Conroy Chino, left, the traditional leader of the Acoma Pueblo, joined tribal Gov. Kurt Riley at the Smithsonian Museum of the American Indian in Washington, D.C. in May to voice protest of the sale of sacred items at a Paris auction house.
Senator Will Host Events With Tribal Leaders In Albuquerque And Washington, D.C.
Legislation Increases Penalties For Illegally Trafficking Native Cultural Objects
Published July 2, 2016
WASHINGTON — U.S. Senator Martin Heinrich (D-N.M) will unveil the Safeguard Tribal Objects of Patrimony (STOP) Act at events in Albuquerque, New Mexico and Washington, D.C. next week.
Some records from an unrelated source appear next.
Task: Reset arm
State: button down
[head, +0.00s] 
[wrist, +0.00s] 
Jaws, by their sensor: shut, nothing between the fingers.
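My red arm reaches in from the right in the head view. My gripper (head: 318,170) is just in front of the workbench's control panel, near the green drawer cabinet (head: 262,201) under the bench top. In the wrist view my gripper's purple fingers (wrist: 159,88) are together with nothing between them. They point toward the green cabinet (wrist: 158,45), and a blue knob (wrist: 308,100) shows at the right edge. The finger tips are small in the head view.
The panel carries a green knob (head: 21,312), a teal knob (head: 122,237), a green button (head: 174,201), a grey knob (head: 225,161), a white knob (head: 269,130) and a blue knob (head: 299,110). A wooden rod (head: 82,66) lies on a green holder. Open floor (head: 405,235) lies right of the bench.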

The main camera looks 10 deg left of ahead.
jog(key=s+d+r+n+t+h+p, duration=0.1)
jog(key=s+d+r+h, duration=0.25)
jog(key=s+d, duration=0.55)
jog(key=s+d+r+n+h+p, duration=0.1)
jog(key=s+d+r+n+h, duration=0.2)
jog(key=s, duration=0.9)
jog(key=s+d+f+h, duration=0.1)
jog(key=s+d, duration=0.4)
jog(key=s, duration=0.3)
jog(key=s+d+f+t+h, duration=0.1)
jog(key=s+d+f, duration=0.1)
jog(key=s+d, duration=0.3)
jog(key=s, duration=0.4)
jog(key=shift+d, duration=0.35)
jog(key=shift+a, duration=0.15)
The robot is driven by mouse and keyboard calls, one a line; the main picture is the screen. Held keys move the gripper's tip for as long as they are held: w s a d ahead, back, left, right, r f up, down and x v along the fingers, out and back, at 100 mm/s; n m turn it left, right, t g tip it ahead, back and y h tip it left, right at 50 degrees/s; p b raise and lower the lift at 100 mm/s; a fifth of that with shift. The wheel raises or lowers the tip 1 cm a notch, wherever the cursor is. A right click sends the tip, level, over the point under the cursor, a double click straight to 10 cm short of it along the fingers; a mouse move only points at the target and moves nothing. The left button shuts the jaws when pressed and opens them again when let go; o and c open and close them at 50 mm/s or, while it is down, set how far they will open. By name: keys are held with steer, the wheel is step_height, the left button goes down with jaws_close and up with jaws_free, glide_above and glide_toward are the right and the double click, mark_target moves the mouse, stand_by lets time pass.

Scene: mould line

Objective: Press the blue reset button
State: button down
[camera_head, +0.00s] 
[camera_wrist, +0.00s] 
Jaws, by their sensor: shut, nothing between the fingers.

US Senator Martin Heinrich
The bill’s introduction comes after Senator Heinrich worked to help halt the auction of a Pueblo of Acoma ceremonial shield that was scheduled to be sold at the Eve auction house in Paris in May.
The STOP Act would prohibit the exporting of sacred Native American items and increase penalties for stealing and illegally trafficking tribal cultural patrimony. Senator Heinrich worked with tribes in New Mexico and across Indian Country to draft the legislation.
On Tuesday, July 5, at the Indian Pueblo Cultural Center in Albuquerque, New Mexico, Senator Heinrich will be joined by tribal leaders to discuss the details of the STOP Act and highlight the urgent need to stop the theft and sale of priceless Native religious and cultural items in international markets.
On Wednesday, July 6, on Capitol Hill in the U.S. Senate Committee on Indian Affairs hearing room, Senator Heinrich will host a press conference to announce the introduction of the STOP Act. He will be joined by senators supporting the legislation, along with tribal leaders and cultural patrimony experts.